NATIONAL BUREAU OF ECONOMIC RESEARCH
NATIONAL BUREAU OF ECONOMIC RESEARCH

Bank Supervision and Corruption in Lending

Thorsten Beck, Asli Demirguc-Kunt, Ross Levine

NBER Working Paper No. 11498*
Issued in August 2005
NBER Program(s):   IFM

An NBER digest for this paper is available.

Which commercial bank supervisory policies ease  or intensify  the degree to which bank

corruption is an obstacle to firms raising external finance? Based on new data from more than 2,500

firms across 37 countries, this paper provides the first empirical assessment of the impact of different

bank supervisory policies on firms’ financing obstacles. We find that the traditional approach to bank

supervision, which involves empowering official supervisory agencies to directly monitor, discipline,

and influence banks, does not improve the integrity of bank lending.
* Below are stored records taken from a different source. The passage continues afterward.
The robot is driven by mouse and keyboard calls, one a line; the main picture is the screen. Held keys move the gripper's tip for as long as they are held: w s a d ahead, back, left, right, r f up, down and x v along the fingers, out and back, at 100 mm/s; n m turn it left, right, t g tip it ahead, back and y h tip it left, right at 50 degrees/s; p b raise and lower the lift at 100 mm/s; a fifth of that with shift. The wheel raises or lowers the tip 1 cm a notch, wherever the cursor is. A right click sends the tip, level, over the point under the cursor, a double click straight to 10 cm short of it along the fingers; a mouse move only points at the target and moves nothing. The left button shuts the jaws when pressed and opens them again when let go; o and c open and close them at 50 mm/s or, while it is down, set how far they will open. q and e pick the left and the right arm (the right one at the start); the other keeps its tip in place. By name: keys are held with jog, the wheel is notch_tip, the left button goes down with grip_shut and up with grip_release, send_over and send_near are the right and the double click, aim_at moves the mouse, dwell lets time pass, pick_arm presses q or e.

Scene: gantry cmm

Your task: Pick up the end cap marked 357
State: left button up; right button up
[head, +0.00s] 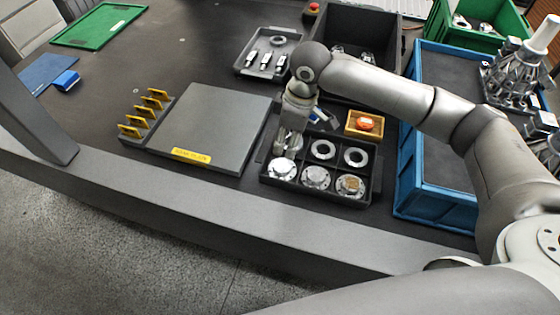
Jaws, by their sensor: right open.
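A black divided tray (302,191) holds several round metal parts. In its front row are a silver flanged cap (282,168) at left, another silver flanged cap (315,179) in the middle, and a cap with a tan centre (350,187) at right. Two pale rings lie in the back row, one in the middle (323,149) and one at right (355,156). No number is legible, so I cannot tell which cap is marked 357. My right gripper (287,148) is open and points down over the tray's left end, just behind the left cap; it hides the back left compartment. My left gripper is out of view.
A grey plate (215,125) with a yellow label lies left of the tray, beside several yellow-topped pieces (144,112). Behind the tray is a small wooden box (352,130) with an orange item. A blue bin (407,190) stands at right. A grey beam (180,195) runs along the front.

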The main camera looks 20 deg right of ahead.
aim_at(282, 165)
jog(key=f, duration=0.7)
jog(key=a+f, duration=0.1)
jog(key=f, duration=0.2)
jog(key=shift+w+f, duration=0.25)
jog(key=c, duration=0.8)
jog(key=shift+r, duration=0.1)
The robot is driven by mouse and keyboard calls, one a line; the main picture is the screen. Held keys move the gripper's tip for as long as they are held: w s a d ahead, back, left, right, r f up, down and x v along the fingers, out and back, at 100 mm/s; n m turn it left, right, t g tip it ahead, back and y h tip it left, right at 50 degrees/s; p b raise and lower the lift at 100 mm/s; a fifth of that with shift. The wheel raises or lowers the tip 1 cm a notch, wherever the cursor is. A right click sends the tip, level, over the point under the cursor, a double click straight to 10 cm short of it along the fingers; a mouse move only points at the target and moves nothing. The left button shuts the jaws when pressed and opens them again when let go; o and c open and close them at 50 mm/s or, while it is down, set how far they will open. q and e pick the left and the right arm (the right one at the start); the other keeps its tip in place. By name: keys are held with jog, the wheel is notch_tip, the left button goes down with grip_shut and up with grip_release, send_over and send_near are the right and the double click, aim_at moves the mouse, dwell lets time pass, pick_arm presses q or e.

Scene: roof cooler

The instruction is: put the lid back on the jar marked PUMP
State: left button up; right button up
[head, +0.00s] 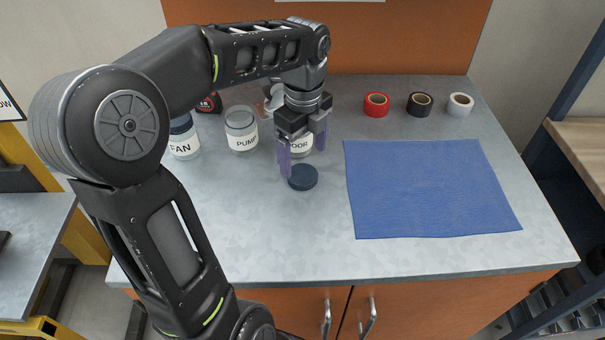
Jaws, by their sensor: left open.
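The jar marked PUMP (242,131) stands upright and lidless on the grey bench. To its left is a jar marked FAN (184,139) with a dark lid, partly hidden by my arm. A third jar (300,146), its label partly covered and ending in "OOR", stands behind my left gripper. A dark blue round lid (302,178) lies flat on the bench in front of that jar. Whether a fingertip touches the lid I cannot tell. My right gripper does not show.
A blue mat (430,190) lies to the right of the lid. Red (376,104), black (419,104) and white (460,104) tape rolls stand behind it. A red and black item (209,103) sits behind the jars. The bench front is clear.

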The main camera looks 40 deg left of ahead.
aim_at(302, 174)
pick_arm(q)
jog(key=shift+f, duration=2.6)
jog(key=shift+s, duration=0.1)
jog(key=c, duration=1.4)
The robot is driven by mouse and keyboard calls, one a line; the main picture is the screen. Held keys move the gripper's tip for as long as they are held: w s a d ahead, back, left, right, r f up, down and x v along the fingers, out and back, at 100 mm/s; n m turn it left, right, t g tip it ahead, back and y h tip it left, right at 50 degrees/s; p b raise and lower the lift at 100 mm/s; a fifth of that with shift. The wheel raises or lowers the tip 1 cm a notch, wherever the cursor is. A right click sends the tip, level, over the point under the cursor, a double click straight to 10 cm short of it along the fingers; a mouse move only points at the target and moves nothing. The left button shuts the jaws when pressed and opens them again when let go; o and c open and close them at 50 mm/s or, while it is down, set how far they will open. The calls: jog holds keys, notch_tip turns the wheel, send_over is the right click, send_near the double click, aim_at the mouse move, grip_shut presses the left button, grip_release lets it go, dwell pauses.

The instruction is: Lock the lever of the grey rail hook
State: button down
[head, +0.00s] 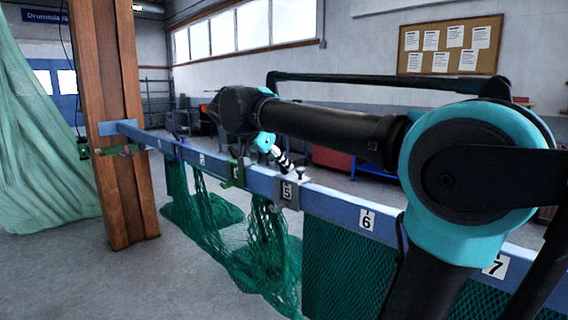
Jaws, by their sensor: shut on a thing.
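The grey rail hook (289,194) sits over the blue rail, in front of a label that reads 5. Its small dark lever (301,172) shows at the top of the hook, near the right edge. My gripper (288,164) reaches down from behind my arm to the top of the hook. Its jaws are shut on the lever, though the contact itself is small and partly hidden. The lever's exact angle is too small to tell.
The blue rail (330,204) runs from a wooden post (118,120) towards the lower right. A green hook (232,174) sits left of the grey one. Green nets (265,245) hang below the rail. My arm covers much of the right side.

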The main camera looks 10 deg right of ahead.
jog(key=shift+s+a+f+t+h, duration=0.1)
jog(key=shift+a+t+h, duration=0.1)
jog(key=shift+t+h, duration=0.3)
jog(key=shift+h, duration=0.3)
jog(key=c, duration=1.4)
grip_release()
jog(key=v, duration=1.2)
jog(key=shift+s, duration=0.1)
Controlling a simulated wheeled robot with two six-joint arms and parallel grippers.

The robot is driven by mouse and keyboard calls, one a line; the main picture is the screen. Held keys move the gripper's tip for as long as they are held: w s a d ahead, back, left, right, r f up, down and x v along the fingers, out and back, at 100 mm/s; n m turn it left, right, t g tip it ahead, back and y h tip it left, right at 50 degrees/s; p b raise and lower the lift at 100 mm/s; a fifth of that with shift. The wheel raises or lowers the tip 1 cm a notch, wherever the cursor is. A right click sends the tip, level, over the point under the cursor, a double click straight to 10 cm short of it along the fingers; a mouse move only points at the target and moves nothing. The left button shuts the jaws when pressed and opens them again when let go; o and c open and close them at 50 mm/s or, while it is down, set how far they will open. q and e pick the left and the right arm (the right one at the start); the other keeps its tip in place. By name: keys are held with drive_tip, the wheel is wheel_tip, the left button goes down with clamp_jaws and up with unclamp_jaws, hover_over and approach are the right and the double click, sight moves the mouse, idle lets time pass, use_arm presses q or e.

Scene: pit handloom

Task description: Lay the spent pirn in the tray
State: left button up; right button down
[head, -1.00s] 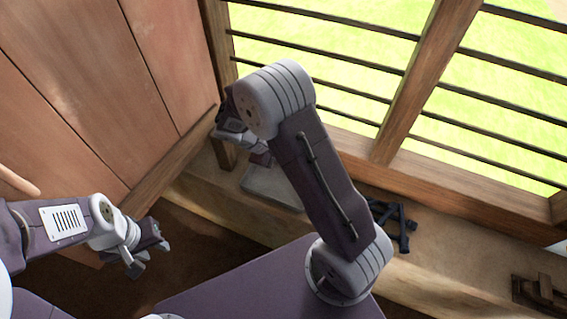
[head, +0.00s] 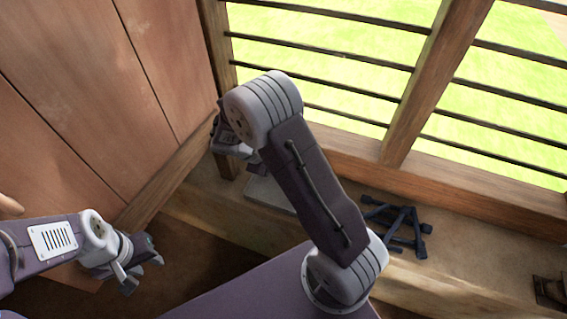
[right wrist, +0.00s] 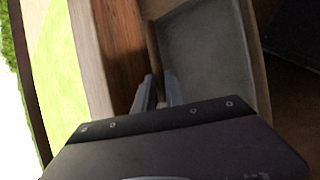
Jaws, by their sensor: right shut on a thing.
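The tray (head: 268,192) is a shallow grey tray on the ledge below the window, partly hidden by my right arm. It shows larger in the right wrist view (right wrist: 208,52), with a raised rim. My right gripper (right wrist: 160,88) is at the tray's window-side edge, its fingers close together and shut on something. In the head view its wrist is partly hidden behind my arm link. My left gripper (head: 143,276) is open and empty at lower left, away from the tray.
A barred window (head: 340,60) with wooden posts stands behind the ledge. Dark crossed bars (head: 400,226) lie on the ledge right of my arm. A wooden object (head: 550,291) is at the right edge. A wooden panel wall (head: 90,90) closes the left side.

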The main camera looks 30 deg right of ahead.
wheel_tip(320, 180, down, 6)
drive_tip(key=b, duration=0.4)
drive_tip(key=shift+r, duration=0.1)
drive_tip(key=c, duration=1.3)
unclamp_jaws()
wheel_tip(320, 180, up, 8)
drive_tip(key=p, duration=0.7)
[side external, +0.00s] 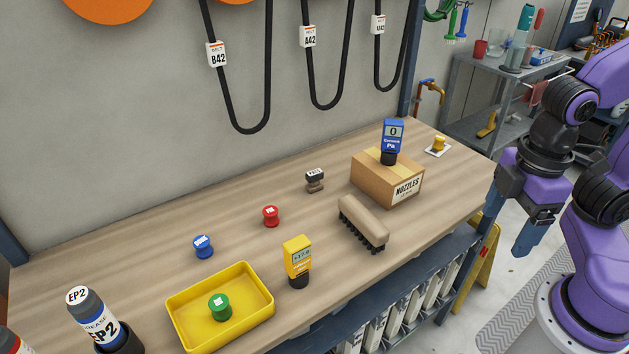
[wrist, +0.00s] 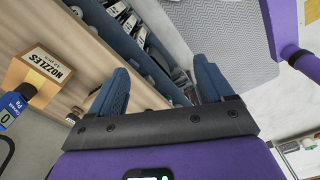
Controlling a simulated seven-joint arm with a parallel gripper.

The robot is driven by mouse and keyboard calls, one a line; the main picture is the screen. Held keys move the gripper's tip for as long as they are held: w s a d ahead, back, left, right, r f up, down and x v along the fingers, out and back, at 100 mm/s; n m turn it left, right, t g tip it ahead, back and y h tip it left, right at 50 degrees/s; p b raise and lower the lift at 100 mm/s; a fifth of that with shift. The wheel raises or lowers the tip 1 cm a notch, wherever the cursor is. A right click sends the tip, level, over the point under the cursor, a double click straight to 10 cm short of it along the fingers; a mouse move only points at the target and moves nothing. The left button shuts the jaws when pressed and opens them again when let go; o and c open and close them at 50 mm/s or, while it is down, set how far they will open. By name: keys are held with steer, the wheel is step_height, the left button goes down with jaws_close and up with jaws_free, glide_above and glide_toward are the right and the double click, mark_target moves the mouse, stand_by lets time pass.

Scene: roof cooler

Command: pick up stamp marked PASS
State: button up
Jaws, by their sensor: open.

Rather, we find that a

supervisory strategy that focuses on empowering private monitoring of banks by forcing banks to

disclose accurate information to the private sector tends to lower the degree to which corruption of

bank officials is an obstacle to firms raising external finance. In extensions, we find that regulations

that empower private monitoring exert a particularly beneficial effect on the integrity of bank lending

in countries with sound legal institutions.

*Published: Beck, Thorsten & Demirguc-Kunt, Asli & Levine, Ross, 2006. "Bank supervision and corruption in lending," Journal of Monetary Economics, Elsevier, vol. 53(8), pages 2131-2163, November.